● Task material

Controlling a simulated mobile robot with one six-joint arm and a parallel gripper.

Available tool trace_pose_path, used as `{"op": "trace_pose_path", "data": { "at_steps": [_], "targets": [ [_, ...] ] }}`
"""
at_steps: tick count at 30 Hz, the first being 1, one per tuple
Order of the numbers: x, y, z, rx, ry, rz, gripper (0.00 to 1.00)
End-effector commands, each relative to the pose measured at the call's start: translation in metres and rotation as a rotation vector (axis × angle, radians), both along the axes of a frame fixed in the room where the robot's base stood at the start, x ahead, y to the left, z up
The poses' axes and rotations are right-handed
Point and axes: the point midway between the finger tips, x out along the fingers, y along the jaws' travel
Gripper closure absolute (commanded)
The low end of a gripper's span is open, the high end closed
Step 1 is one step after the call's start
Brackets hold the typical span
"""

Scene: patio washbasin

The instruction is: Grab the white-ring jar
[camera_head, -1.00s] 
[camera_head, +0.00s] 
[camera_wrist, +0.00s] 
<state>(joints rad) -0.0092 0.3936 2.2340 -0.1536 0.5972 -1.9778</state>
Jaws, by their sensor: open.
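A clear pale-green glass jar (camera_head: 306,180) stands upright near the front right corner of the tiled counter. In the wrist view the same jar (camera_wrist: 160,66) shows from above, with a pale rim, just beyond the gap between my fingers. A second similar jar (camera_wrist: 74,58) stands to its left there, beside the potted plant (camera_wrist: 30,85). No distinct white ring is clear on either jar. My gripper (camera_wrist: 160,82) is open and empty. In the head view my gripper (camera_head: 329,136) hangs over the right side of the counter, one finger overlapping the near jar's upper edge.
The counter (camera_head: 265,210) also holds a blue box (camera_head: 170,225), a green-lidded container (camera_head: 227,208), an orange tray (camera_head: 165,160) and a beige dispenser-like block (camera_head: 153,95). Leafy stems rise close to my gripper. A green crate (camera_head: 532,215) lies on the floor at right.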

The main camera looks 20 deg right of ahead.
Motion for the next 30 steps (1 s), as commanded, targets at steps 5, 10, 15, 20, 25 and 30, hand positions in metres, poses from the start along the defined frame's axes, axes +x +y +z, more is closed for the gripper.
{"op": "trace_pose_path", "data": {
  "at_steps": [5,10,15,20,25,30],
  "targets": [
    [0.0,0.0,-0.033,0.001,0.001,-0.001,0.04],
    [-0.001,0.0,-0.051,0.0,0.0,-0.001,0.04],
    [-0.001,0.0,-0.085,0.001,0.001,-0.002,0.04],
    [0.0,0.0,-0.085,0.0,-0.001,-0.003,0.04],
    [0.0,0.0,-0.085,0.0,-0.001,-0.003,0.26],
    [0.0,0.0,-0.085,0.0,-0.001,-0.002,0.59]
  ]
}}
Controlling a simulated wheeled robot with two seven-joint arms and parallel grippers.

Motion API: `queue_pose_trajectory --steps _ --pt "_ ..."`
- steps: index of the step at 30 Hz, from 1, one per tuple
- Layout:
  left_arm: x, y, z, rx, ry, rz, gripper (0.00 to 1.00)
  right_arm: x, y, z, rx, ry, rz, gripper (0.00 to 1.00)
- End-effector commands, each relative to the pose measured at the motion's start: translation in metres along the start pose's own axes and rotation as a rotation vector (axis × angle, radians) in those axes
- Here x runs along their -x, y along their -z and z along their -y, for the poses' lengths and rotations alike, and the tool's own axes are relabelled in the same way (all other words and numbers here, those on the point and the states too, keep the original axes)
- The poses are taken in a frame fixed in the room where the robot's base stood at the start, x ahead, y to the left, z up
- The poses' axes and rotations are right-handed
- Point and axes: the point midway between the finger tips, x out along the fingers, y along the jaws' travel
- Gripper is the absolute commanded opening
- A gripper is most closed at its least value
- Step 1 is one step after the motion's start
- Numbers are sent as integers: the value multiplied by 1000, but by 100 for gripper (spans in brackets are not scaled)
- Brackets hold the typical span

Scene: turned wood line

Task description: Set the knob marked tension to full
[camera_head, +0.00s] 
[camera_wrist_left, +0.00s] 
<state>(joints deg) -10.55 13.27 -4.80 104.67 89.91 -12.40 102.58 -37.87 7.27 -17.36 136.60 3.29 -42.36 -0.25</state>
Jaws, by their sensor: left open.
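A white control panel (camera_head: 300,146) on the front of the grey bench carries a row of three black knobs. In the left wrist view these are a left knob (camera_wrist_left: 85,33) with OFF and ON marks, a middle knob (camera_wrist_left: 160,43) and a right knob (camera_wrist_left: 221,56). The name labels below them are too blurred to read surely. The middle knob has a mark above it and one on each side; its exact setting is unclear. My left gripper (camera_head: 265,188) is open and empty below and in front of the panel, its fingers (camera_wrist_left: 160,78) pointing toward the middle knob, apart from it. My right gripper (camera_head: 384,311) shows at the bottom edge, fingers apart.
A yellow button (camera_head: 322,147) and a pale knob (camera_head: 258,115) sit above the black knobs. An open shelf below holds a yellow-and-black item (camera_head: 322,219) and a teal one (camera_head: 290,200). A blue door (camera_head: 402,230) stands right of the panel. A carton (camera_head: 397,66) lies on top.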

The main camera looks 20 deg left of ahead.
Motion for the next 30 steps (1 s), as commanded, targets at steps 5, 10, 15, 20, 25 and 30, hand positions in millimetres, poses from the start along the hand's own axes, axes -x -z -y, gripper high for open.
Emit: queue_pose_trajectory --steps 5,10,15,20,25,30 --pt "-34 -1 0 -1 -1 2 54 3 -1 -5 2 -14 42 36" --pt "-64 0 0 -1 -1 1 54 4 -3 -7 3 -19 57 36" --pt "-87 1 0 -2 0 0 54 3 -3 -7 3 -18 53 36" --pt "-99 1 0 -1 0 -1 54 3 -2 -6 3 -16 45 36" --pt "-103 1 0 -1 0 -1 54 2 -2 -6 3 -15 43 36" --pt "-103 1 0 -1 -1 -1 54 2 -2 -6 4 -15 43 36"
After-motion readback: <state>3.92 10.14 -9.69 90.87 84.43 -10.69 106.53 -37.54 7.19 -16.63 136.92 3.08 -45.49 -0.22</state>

● What you have to do
Gather all lines from the listing above in which "call" occurs.

● Expected answer
End-effector commands, each relative to the pose measured at the call's start: translation in metres and rotation as a rotation vector (axis × angle, radians), both along the axes of a frame fixed in the room where the robot's base stood at the start, x ahead, y to the left, z up
Step 1 is one step after the call's start

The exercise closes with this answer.